La mise en scène privilégie les instants d’attente, de vide et de silence. L’omniprésence des couleurs, des lignes. On peut parler de l’ébauche d’une esthétique « soufie » : minimaliste, discrète et symbolique .

Elle s’attarde sur les couloirs vides, les chambres nues. Fait appel à l’hors-champ, spatial et sonore. Mais c’est un vide métaphysique.

Les personnages sont souvent dans des lieux fermés, dans des intérieurs sans perspectives : chambres aux portes fermées, couloirs, hall d’hôpital…les rares séquences d’extérieurs (ferme parentale, café de la plage…) sont des lieux marqués par la hantise du passé et la figure parentale ou maternelle…

Face à ce destin quasi tragique, les deux personnages optent pour des choix opposés exprimés par la dichotomie des couleurs qu’ils portent : le blanc pour Kader et le noir pour Fadhila.

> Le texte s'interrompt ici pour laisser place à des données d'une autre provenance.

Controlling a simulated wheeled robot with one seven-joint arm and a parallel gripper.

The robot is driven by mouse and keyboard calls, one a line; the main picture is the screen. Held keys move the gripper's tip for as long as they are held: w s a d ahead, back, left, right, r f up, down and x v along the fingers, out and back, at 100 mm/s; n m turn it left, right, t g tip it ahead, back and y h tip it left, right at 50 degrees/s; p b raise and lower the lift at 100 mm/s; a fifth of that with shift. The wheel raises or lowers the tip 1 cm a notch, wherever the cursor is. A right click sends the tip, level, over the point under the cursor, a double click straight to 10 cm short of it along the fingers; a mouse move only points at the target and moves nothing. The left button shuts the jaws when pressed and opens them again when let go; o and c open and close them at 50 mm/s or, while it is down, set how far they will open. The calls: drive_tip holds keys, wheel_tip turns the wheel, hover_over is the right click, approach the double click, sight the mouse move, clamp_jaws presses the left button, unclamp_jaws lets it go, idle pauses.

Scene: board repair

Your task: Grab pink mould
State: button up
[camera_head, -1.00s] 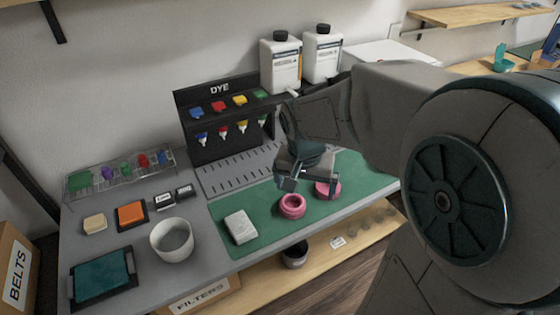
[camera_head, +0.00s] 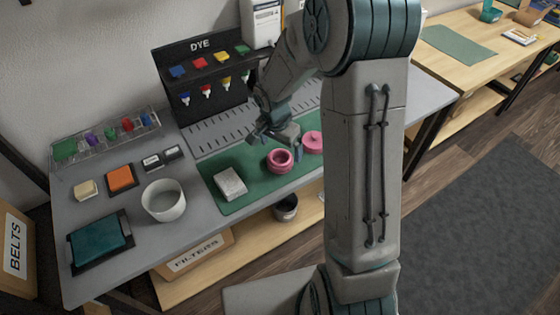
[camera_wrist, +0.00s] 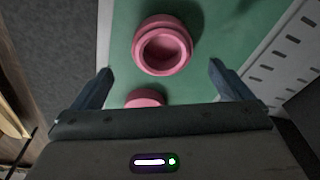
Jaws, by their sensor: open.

L’onomastique offre aussi une indication éloquente : « Kader » est plutôt , contrairement au nom qu’il porte un  « incapable » (voir la scène du lavabo) ; quant à « Fadhila », elle est pleine de vertus.

Elle cherche bien le divorce mais reste fidèle à son amour et ne veut pas quitter Kader qui vit ses derniers instants. Il est en effet atteint d’un mal incurable qui le pousse encore vers davantage de réclusion, vers un choix ontologique, culturel exprimé par la récurrence du rituel de la danse soufie.

La danse soufie, également connue sous le nom de “sufi whirling”, est l’occasion d’un clin d’œil à Jalal Eddine Rumi, maître des Derviches tourneurs.

Une danse que pratique Kader dans sa recherche de cet absolu qui le relie au divin ; pour mettre fin à une souffrance plutôt psychologique que physique.  Ce tourbillon donne au film une nouvelle dimension qui transcende tout effet de réalisme pour s’inscrire dans une quête spirituelle.

Certes, Fadhila, avec son pragmatisme ne cesse d’introduire des séquences de rupture dans cette quête. À l’instar de sa virée nocturne dans la ville et cette magnifique séquence au bar avec une brève et éloquente apparition à la Hitchcock du cinéaste.

Le récit étant porté par les personnages, cela implique un grand travail de direction d’acteurs auquel les comédiens ont répondu par un engagement sans faille.